Persistem dúvidas e críticas
O Parlamento aprovou recentemente uma resolução apresentada pelo PSD/CDS-PP onde se recomenda ao Governo a criação de um grupo de trabalho sobre a aplicação do Acordo Ortográfico. Do texto aprovado, por iniciativa dos seus autores, foi suprimida a «exposição de motivos», bem como os pontos que propunham a «revogação, suspensão ou revisão» do Acordo se o grupo de trabalho a criar viesse a concluir que «não está garantida a sua efectiva aplicabilidade obrigatória até ao final de 2015» em todos os países subscritores.
Votaram favoravelmente o PSD, sete deputados do CDS-PP e PEV, enquanto o PS, a maioria dos deputados do CDS-PP e o BE votaram contra, optando o PCP pela abstenção.
A versão aprovada recomenda apenas que o referido grupo de trabalho a criar no âmbito da Presidência do Conselho de Ministros elabore um relatório «factual e objectivo com o ponto da situação» da aplicação do Acordo.
Chumbado veio a ser, por outro lado, com os votos contra do PSD, PS e CDS-PP, e a abstenção do BE (PEV votou a favor), o projecto de resolução do PCP onde se propunha a criação do Instituto Português da Língua, a renegociação das bases e termos do Acordo Ortográfico ou a desvinculação de Portugal desse Acordo. A revisão do Acordo proposta em projecto de resolução do BE foi igualmente chumbada com os votos contra da maioria.
O deputado comunista Miguel Tiago lembrou no debate que o PCP foi o único que não votou favoravelmente o Acordo Ortográfico de 1990, tendo, na altura, sem deixar de valorizar a «convergência das normas ortográficas», suscitado dúvidas e tecido críticas.
Ora as «dúvidas não foram respondidas e os problemas técnicos e políticos do Acordo não foram resolvidos», notou o deputado do PCP, dando como exemplo o facto de, passados 24 anos, continuar a não estar pronto o «vocabulário ortográfico comum» que é «um dos instrumentos fundamentais para a vigência do Acordo».
Afirmando que o PCP não ignora que muitos portugueses se adaptaram à utilização do Acordo, Miguel Tiago adiantou que de igual modo não ignora que muitos outros portugueses «não se reconhecem na norma ortográfica que desfigura a escrita da língua e introduz uma subordinação da grafia à oralidade», e, acima de tudo, que o «Acordo não assegura qualquer espécie de convergência ortográfica na medida em que utiliza como referência aquilo que é mais diverso na língua portuguesa: a pronúncia, a forma falada».

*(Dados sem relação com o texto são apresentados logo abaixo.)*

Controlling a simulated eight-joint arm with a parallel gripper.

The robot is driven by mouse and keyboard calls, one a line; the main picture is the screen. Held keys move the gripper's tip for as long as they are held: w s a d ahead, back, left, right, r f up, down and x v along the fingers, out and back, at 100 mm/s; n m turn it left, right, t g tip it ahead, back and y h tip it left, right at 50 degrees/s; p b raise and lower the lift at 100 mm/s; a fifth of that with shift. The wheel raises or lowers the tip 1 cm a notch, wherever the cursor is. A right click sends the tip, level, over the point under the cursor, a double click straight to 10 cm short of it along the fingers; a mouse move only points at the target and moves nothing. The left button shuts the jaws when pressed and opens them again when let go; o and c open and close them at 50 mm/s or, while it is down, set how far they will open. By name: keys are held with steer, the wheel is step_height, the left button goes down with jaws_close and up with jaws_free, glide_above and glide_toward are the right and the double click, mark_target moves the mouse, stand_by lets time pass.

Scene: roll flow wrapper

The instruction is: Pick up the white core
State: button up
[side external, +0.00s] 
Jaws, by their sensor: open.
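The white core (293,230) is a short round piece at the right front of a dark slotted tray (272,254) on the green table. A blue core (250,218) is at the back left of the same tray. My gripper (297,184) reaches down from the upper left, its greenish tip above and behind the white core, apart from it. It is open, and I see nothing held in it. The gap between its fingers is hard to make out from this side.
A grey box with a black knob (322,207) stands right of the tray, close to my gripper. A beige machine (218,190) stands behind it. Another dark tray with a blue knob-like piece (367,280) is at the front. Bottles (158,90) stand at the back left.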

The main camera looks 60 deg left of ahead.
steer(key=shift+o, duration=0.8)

Posto isto, assumindo uma posição de equilíbrio, o deputado comunista rejeitou o antagonismo quer dos que sustentam não ser possível «voltar atrás e corrigir os erros do Acordo» quer dos que o rejeitam liminarmente e defendem que não há outro caminho que não seja o do seu abandono e desvinculação imediatos.
«Para o PCP, a existência de um bom acordo ortográfico, com uma boa política da língua, pode ser um instrumento, mas a existência de um mau acordo ortográfico, com uma má política da língua, como aquilo que vemos agora, é catastrófico», sublinhou Miguel Tiago, defendendo que «Acordo, sim, mas não a qualquer preço». Porque «o Acordo deve ser um instrumento da língua e não o contrário», rematou.